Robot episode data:
- - -
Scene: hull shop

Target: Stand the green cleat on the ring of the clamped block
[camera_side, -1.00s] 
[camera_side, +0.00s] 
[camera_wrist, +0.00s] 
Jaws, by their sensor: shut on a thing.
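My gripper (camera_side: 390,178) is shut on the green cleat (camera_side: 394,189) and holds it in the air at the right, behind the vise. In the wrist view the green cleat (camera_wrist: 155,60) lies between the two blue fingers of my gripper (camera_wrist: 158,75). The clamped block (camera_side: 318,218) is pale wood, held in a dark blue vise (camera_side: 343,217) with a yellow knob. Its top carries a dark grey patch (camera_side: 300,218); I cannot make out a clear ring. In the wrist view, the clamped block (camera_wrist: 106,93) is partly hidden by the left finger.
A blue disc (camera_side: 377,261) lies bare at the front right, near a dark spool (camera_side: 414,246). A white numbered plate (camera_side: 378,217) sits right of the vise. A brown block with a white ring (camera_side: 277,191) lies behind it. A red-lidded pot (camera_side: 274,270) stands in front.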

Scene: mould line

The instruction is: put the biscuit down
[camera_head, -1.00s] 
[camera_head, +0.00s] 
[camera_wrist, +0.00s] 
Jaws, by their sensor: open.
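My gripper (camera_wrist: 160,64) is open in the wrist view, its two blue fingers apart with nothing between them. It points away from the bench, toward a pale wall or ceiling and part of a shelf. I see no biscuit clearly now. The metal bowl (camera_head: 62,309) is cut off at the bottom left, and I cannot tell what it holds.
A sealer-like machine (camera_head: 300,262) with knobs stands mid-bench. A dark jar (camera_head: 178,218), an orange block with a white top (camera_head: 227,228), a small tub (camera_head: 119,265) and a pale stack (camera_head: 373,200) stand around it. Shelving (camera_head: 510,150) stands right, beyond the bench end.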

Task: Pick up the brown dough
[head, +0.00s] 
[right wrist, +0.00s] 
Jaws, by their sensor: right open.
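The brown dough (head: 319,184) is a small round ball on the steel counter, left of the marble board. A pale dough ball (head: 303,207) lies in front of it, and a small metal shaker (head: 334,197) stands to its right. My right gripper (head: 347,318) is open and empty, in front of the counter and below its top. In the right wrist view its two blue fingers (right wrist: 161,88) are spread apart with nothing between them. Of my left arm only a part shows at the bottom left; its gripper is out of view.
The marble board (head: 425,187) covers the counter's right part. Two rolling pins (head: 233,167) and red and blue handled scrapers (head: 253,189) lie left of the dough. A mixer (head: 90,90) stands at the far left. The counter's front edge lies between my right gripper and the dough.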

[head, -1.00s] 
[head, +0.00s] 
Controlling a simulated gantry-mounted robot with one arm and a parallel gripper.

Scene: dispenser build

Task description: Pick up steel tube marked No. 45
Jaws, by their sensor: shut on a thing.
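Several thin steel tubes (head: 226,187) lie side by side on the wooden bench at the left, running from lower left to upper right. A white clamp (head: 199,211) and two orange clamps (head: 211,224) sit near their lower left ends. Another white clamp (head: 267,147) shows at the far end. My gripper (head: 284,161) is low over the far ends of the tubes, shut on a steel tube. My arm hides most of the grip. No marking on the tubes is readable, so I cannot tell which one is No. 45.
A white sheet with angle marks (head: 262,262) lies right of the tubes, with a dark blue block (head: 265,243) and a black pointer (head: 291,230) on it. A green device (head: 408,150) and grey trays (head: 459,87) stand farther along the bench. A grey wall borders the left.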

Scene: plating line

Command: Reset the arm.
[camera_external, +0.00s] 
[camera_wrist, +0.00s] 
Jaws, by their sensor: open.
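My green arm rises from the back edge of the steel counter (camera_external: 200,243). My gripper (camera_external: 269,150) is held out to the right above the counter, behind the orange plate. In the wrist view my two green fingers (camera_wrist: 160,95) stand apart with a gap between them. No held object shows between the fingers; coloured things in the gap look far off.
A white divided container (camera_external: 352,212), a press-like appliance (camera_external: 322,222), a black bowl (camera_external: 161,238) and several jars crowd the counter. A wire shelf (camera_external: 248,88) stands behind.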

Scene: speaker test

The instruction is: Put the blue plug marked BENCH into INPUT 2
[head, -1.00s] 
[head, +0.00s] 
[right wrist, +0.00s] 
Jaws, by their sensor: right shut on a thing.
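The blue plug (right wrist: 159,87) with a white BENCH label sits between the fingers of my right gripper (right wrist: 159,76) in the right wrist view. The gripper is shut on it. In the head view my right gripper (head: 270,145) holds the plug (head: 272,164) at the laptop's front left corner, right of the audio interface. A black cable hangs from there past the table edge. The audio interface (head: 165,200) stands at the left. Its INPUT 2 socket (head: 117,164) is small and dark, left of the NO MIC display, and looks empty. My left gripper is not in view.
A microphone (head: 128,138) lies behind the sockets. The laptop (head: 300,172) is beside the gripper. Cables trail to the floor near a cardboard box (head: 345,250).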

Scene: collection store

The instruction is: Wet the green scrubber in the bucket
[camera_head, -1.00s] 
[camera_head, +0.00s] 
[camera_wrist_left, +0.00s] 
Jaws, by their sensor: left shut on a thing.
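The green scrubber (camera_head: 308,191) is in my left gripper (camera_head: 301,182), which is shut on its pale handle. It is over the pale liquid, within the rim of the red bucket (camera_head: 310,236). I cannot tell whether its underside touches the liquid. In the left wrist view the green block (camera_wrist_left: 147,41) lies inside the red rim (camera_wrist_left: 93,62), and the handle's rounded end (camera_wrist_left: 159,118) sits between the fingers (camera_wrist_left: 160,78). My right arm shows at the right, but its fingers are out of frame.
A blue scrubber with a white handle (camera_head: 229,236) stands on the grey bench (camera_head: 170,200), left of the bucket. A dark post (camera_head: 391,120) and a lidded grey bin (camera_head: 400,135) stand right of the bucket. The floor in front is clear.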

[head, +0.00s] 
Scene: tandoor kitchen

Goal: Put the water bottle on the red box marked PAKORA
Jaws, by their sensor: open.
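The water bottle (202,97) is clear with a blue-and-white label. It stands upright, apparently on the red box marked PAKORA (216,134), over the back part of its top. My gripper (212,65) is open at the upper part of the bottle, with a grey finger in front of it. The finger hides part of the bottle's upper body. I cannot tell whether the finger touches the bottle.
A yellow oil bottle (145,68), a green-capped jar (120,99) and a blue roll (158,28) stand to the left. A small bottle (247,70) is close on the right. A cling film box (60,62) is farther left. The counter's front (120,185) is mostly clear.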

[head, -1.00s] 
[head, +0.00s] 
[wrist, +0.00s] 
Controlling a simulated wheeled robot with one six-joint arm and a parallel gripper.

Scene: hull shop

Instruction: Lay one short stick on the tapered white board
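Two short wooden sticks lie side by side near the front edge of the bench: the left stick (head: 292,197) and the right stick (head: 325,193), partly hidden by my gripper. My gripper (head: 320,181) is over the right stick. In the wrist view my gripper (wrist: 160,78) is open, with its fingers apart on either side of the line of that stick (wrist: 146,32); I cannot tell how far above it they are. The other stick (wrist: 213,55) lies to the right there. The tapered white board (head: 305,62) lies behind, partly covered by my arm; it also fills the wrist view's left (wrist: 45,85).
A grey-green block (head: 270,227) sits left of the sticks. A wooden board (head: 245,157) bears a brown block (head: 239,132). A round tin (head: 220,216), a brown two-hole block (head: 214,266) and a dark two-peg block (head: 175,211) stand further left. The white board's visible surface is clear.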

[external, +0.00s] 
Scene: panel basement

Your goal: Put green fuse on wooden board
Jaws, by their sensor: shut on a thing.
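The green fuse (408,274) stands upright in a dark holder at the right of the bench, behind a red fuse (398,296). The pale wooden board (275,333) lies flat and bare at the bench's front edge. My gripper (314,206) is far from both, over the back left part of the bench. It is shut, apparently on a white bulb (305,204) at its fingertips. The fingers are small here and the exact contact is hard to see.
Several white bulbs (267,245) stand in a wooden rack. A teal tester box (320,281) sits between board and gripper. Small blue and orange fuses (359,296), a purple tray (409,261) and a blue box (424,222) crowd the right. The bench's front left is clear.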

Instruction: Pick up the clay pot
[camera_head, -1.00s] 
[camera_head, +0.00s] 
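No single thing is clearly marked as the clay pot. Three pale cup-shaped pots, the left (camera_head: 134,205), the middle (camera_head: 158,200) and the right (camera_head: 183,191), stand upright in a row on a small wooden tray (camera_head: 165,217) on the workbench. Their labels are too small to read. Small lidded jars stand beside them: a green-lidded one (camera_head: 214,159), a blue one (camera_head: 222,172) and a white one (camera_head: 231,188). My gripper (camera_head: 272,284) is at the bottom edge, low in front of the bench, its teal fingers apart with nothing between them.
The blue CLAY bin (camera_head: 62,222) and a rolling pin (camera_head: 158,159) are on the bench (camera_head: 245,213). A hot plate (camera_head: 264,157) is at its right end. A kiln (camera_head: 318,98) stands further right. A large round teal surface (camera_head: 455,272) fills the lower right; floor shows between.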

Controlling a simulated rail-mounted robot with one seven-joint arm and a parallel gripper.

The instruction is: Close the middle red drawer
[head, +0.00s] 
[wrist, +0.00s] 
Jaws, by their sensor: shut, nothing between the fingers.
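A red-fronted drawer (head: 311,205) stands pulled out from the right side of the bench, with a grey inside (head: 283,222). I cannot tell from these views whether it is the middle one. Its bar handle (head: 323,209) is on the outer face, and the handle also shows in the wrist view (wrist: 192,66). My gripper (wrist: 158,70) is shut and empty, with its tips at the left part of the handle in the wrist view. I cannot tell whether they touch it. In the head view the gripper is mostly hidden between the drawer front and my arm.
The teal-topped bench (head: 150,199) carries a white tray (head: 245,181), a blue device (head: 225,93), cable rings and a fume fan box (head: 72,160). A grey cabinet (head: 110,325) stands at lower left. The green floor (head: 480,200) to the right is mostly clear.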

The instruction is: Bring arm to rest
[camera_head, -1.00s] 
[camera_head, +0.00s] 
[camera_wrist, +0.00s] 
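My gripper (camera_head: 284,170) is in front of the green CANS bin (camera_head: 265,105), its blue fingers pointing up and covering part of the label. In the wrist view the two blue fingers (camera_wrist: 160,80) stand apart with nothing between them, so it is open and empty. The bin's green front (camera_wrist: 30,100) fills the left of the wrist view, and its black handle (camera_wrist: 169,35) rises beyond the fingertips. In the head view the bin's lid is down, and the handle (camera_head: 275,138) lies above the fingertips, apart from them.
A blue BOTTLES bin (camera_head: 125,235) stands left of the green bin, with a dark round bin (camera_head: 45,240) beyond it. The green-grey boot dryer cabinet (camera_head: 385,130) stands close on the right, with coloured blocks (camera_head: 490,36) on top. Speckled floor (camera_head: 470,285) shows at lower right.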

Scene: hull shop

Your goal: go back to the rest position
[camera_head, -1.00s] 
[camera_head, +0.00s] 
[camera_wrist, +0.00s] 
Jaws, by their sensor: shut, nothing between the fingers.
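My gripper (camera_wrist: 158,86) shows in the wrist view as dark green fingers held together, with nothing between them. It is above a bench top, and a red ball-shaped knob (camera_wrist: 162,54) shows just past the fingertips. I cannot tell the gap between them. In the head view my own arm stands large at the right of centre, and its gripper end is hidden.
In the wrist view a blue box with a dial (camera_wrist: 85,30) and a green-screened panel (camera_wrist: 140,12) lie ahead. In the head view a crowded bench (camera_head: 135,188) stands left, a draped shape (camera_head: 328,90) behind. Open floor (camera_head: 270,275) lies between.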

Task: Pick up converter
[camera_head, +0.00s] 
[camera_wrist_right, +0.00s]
- - -
Exercise directions: Nothing but the lines from the one with "The instruction is: Bring arm to rest" through the end of the data above should be repeated, each exactly as it stands.

Written response:
The instruction is: Bring arm to rest
[camera_head, -1.00s] 
[camera_head, +0.00s] 
[camera_wrist, +0.00s] 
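My gripper (camera_head: 284,170) is in front of the green CANS bin (camera_head: 265,105), its blue fingers pointing up and covering part of the label. In the wrist view the two blue fingers (camera_wrist: 160,80) stand apart with nothing between them, so it is open and empty. The bin's green front (camera_wrist: 30,100) fills the left of the wrist view, and its black handle (camera_wrist: 169,35) rises beyond the fingertips. In the head view the bin's lid is down, and the handle (camera_head: 275,138) lies above the fingertips, apart from them.
A blue BOTTLES bin (camera_head: 125,235) stands left of the green bin, with a dark round bin (camera_head: 45,240) beyond it. The green-grey boot dryer cabinet (camera_head: 385,130) stands close on the right, with coloured blocks (camera_head: 490,36) on top. Speckled floor (camera_head: 470,285) shows at lower right.

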Scene: hull shop

Your goal: go back to the rest position
[camera_head, -1.00s] 
[camera_head, +0.00s] 
[camera_wrist, +0.00s] 
Jaws, by their sensor: shut, nothing between the fingers.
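My gripper (camera_wrist: 158,86) shows in the wrist view as dark green fingers held together, with nothing between them. It is above a bench top, and a red ball-shaped knob (camera_wrist: 162,54) shows just past the fingertips. I cannot tell the gap between them. In the head view my own arm stands large at the right of centre, and its gripper end is hidden.
In the wrist view a blue box with a dial (camera_wrist: 85,30) and a green-screened panel (camera_wrist: 140,12) lie ahead. In the head view a crowded bench (camera_head: 135,188) stands left, a draped shape (camera_head: 328,90) behind. Open floor (camera_head: 270,275) lies between.

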Task: Pick up converter
[camera_head, +0.00s] 
[camera_wrist_right, +0.00s]

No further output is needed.